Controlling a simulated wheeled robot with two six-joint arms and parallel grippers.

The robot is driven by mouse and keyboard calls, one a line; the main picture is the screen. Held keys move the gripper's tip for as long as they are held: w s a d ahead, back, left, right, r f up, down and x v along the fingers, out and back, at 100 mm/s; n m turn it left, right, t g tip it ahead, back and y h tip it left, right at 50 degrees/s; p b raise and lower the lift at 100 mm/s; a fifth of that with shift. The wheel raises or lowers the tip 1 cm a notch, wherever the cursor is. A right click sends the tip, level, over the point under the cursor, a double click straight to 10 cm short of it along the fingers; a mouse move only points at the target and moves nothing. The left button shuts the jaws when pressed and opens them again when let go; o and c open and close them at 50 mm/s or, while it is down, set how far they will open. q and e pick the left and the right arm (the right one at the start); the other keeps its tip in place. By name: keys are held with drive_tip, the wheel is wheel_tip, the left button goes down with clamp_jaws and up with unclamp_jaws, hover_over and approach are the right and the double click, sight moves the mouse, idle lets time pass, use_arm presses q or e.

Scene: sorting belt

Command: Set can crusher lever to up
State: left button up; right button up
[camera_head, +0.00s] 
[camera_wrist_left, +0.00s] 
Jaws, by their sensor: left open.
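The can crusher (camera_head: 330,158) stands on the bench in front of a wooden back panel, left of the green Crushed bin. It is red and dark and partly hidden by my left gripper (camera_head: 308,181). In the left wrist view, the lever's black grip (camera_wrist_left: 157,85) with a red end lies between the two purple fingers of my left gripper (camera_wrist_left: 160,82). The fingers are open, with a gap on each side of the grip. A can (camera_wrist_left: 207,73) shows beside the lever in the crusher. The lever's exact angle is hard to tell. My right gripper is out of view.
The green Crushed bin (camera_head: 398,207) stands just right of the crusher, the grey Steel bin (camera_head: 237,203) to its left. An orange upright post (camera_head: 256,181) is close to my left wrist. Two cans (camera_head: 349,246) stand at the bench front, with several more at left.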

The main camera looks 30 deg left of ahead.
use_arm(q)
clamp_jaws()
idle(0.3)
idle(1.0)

========================================================================

=== WHAT THE EXERCISE ASKS ===
The lines to reproduce run from the one that contains "Command: Set can crusher lever to up" through the last line above; copy them exactly.

=== REPLY ===
Command: Set can crusher lever to up
State: left button up; right button up
[camera_head, +0.00s] 
[camera_wrist_left, +0.00s] 
Jaws, by their sensor: left open.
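The can crusher (camera_head: 330,158) stands on the bench in front of a wooden back panel, left of the green Crushed bin. It is red and dark and partly hidden by my left gripper (camera_head: 308,181). In the left wrist view, the lever's black grip (camera_wrist_left: 157,85) with a red end lies between the two purple fingers of my left gripper (camera_wrist_left: 160,82). The fingers are open, with a gap on each side of the grip. A can (camera_wrist_left: 207,73) shows beside the lever in the crusher. The lever's exact angle is hard to tell. My right gripper is out of view.
The green Crushed bin (camera_head: 398,207) stands just right of the crusher, the grey Steel bin (camera_head: 237,203) to its left. An orange upright post (camera_head: 256,181) is close to my left wrist. Two cans (camera_head: 349,246) stand at the bench front, with several more at left.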

The main camera looks 30 deg left of ahead.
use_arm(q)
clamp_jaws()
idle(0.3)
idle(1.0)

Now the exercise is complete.